Il en parlait ainsi : « Ces films étaient destinés primitivement à mon plaisir personnel, à une élite et à l'enseignement plus tard. Mais la proclamation des Intellectuels Allemands et les monstrueuses applications de leur culture m'ont suggéré l'idée qu'il y avait peut-être un intérêt national immédiat et très grand à faire connaître davantage, tant au public de France qu'à celui de l'étranger, ceux qui contribuent magnifiquement à l'éclat du Génie Français. (...)

J'estime que cette première série de films constitue des documents impérissables sur L'Art François ».
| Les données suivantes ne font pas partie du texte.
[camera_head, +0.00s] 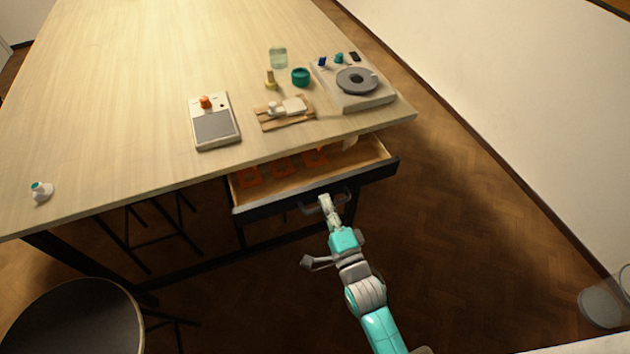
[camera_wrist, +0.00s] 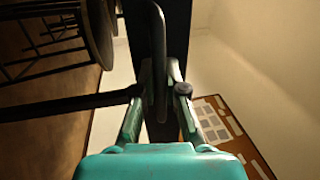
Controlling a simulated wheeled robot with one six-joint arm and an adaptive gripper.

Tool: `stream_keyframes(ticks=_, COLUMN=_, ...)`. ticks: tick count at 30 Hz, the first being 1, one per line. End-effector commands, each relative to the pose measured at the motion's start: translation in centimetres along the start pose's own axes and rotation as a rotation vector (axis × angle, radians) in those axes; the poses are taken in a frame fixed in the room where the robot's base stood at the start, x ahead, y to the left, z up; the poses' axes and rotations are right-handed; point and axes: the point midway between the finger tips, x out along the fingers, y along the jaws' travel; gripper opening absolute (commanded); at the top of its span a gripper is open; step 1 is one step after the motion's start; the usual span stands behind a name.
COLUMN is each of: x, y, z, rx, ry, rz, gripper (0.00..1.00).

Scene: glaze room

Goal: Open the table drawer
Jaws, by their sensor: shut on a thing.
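The table drawer (camera_head: 255,209) stands pulled out from under the wooden table (camera_head: 110,110), with its dark front away from the table edge. Several orange things (camera_head: 283,167) lie inside it. My gripper (camera_head: 326,203) is at the dark bar handle (camera_head: 309,209) on the drawer front and shut on it. In the wrist view my gripper's fingers (camera_wrist: 158,85) are on either side of the dark handle (camera_wrist: 157,40). The exact contact of the fingertips is partly hidden.
On the tabletop are a grey-topped device (camera_head: 214,128), a wooden board (camera_head: 270,119), a teal pot (camera_head: 300,77), a glass (camera_head: 278,58) and a turntable device (camera_head: 350,98). A round dark stool (camera_head: 70,320) stands at lower left.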

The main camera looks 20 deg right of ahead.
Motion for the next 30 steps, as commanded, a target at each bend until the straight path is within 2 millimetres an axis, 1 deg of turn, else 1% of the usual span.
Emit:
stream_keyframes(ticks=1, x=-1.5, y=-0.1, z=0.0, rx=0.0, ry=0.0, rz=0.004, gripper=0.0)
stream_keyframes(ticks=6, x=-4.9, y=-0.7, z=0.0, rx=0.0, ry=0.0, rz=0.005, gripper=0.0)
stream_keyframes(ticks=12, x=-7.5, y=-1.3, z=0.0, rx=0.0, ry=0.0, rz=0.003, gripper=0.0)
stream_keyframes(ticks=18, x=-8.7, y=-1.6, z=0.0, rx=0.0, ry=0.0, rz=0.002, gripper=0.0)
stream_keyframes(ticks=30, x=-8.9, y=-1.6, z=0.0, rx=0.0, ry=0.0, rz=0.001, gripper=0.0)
Dans cette période de guerre, il accomplissait ainsi un acte de patriotisme et créait un document éminemment ''impérissable''.
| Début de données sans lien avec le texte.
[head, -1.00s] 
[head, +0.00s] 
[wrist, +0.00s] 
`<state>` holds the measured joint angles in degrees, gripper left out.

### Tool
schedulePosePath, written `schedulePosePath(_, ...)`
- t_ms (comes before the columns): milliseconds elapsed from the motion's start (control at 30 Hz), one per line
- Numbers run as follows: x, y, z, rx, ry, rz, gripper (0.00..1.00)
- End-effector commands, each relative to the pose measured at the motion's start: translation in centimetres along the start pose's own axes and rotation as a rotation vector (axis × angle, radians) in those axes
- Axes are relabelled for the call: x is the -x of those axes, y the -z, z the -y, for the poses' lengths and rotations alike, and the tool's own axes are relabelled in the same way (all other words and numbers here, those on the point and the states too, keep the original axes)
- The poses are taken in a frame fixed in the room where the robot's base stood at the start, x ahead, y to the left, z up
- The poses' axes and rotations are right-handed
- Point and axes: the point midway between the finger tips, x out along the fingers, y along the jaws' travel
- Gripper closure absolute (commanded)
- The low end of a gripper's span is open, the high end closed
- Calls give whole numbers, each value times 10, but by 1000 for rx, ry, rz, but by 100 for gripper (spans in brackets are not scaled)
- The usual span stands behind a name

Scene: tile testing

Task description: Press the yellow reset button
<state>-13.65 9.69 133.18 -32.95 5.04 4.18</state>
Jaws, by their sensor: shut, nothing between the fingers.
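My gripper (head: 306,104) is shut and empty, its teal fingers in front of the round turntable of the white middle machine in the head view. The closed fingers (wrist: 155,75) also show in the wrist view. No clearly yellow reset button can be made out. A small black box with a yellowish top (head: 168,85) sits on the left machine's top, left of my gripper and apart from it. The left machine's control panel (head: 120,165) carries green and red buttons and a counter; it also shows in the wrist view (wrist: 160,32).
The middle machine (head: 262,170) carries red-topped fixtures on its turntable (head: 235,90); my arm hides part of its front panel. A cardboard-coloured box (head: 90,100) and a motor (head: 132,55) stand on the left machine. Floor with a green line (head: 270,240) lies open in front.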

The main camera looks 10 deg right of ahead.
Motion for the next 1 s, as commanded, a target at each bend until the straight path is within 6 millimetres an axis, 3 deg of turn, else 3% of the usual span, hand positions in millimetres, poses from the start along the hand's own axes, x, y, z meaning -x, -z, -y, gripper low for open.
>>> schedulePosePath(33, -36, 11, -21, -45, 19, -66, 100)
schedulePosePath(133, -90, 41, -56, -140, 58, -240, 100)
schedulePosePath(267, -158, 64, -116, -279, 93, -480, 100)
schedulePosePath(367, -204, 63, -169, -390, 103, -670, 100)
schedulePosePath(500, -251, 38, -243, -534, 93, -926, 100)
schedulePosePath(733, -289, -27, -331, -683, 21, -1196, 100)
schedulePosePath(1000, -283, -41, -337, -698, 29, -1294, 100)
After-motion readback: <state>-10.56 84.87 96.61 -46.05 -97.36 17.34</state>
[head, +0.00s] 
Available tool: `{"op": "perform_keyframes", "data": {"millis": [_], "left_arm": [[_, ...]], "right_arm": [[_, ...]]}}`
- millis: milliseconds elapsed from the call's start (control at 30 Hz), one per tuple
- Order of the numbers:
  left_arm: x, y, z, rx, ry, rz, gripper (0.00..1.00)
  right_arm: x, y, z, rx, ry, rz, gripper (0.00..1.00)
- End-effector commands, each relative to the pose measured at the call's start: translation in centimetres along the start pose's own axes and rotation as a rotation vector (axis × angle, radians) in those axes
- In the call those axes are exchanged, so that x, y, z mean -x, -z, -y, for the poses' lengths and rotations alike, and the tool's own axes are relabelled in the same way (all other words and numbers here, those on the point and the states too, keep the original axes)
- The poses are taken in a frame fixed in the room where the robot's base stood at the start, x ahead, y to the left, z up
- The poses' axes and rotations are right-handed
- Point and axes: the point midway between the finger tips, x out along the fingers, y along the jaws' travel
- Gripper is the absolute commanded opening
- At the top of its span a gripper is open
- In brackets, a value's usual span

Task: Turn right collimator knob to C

Une fois passée l'impression nostalgique que suggèrent les photos et les films de cette époque, et malgré la valeur historique de ces portraits photographiques, on remarque que Guitry, avec ce talent incontestable qui l'accompagna toute sa vie, parle en fait de lui-même et prend ainsi position sur la postérité de son œuvre personnelle : « Oh, je sais bien que nous avons, nous Français, beaucoup de mal à admettre l'immortalité des hommes qui vivent en même temps que nous. Nous sommes enclins à toujours discuter les nôtres. Et si notre tempérament nous pousse à prédire volontiers de l'avenir à ceux qui nous plaisent...Ils cessent brusquement de nous plaire le jour où nos prédictions sont réalisées. (...)

Je crois que nous pourrions perdre l'habitude déplorable de toujours regretter le siècle qui a précédé le nôtre... Sachant reconnaître et honorer ceux dont à juste titre nous pouvons être fiers... »
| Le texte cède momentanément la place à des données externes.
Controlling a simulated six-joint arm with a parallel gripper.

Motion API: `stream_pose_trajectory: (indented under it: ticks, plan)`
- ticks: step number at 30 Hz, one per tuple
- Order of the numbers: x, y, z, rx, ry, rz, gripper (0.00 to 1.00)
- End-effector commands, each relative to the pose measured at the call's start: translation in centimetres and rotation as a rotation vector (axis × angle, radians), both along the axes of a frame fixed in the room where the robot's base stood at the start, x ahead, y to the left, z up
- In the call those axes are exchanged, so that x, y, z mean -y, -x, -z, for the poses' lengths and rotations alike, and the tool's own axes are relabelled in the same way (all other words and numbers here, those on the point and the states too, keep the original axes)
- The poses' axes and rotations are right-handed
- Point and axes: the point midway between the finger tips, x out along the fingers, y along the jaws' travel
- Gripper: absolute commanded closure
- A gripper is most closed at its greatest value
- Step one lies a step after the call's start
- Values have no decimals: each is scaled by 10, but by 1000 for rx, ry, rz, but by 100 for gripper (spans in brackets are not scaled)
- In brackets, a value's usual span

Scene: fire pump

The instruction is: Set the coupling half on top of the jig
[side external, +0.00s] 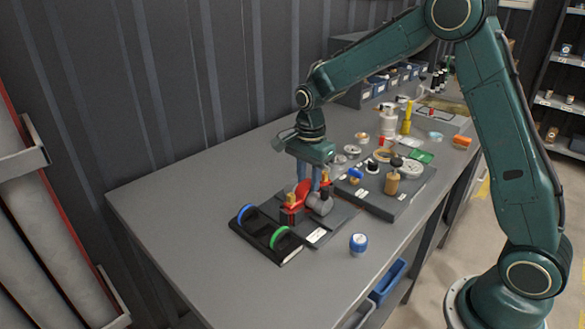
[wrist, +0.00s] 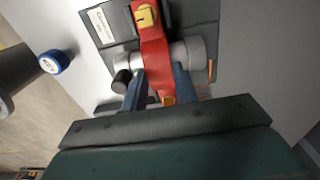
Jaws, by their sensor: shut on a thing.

Rappelons-nous qu'en 1915, Guitry est un artiste qui a déjà connu quelques succès au théâtre mais qu'il reste encore dans l'ombre de son père Lucien Guitry, et que les personnages qu'il filme alors sont, eux, des artistes mondialement reconnus.

On peut également noter que ceux-ci sont cadrés de façon très simple, sans aucune originalité, comme il se cadrera lui-même lorsqu'il saura mieux utiliser le cinéma.

Plus tard, au début des années 50, après ses démêlés avec les juges à la libération et l'amertume qui s'en suivit, il reprendra son film et lui apportera ce qu'à ses yeux il lui manquait : Le Verbe.